Please note that the API URL for video uploads is upload.dyntube.com and not api.dyntube.com.

Post the image file using HTML From

The file can be added to form input named "file".
The Content-Type should be multipart/form-data.

To upload an image

PUT https://upload.dyntube.com/v1/videos/image/{video-id}

Request Body

Name

Type

Description

file*

File

Image File

 {
        "ok": true,
        "error": null,
        "image": null
 }

Upload a File By URL

If you have a remote URL of a file, you can provide the URL to upload your video to DynTube.

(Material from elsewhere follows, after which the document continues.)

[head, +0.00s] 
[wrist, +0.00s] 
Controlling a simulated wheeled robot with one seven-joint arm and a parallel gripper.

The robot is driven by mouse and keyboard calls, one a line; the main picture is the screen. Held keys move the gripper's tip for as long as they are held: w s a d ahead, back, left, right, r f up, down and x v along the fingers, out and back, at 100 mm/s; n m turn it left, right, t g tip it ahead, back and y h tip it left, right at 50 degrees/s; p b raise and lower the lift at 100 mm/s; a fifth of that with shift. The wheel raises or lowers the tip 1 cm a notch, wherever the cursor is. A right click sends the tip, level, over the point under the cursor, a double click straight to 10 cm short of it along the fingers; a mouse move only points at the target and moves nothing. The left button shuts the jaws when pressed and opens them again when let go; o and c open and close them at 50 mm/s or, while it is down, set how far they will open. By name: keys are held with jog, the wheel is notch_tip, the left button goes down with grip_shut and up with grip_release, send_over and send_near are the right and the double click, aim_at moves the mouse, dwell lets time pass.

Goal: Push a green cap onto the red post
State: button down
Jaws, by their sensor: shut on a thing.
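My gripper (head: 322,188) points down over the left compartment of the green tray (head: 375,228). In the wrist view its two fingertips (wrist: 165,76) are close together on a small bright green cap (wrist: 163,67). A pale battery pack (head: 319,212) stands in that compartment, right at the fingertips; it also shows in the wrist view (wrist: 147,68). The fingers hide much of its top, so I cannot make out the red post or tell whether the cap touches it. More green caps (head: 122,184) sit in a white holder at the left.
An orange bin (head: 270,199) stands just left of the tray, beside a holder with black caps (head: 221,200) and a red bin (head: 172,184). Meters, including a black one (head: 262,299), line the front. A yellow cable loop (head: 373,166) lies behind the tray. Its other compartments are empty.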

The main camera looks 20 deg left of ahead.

The process is the same as uploading a normal file but instead of providing a file input, you can provide a field named url
An HTML Form should be posted to the following endpoint.
The Content-Type should be multipart/form-data.
You can optionally provide other fields, such as projectId and planType.

To upload a video

PUT https://upload.dyntube.com/v1/videos/image/{video-id}

Request Body

Name

Type

Description

url*

String

URL where the image is stored. This URL should directly return the image and it should not be redirected to somewhere else.

C# Sample

using System;
using System.IO;
using System.Net.Http;
using System.Net.Http.Headers;

class Program
{
    static void Main(string[] args)
    {
        string videoId = "your_video_id";
        string bearerToken = "your_bearer_token";
        string filePath = "path/to/image.png";
        string url = $"https://upload.dyntube.com/v1/videos/image/{videoId}";

        using (var httpClient = new HttpClient())
        using (var fileStream = new FileStream(filePath, FileMode.Open))
        using (var form = new MultipartFormDataContent())
        {
            httpClient.DefaultRequestHeaders.Authorization =
                new AuthenticationHeaderValue("Bearer", bearerToken);

            form.Add(new StreamContent(fileStream), "file", "image.png");

            var response = httpClient.PutAsync(url, form).Result;

            if (response.IsSuccessStatusCode)
            {
                Console.WriteLine("Video image updated successfully.");
            }
            else
            {
                Console.WriteLine($"Error updating video image. Status code: {response.StatusCode}");
            }
        }
    }
}

Node.js Sample

const fs = require('fs');
const axios = require('axios');

const videoId = 'your_video_id';
const bearerToken = 'your_bearer_token';
const filePath = 'path/to/image.png';
const url = `https://upload.dyntube.com/v1/videos/image/${videoId}`;

const config = {
    headers: {
        Authorization: `Bearer ${bearerToken}`,
        'Content-Type': 'multipart/form-data',
    }
};

const formData = new FormData();
formData.append('file', fs.createReadStream(filePath), 'image.png');

axios.put(url, formData, config)
    .then(response => {
        if (response.status === 200) {
            console.log('Video image updated successfully.');
        } else {
            console.log(`Error updating video image. Status code: ${response.status}`);
        }
    })
    .catch(error => {
        console.log(`Error updating video image. ${error}`);
    });

Python Sample

import requests

video_id = 'your_video_id'
bearer_token = 'your_bearer_token'
url = f'https://upload.dyntube.com/v1/videos/image/{video_id}'

headers = {
    'Authorization': f'Bearer {bearer_token}'
}

files = {
    'file': ('image.png', open('image.png', 'rb'), 'image/png')
}

response = requests.put(url, headers=headers, files=files)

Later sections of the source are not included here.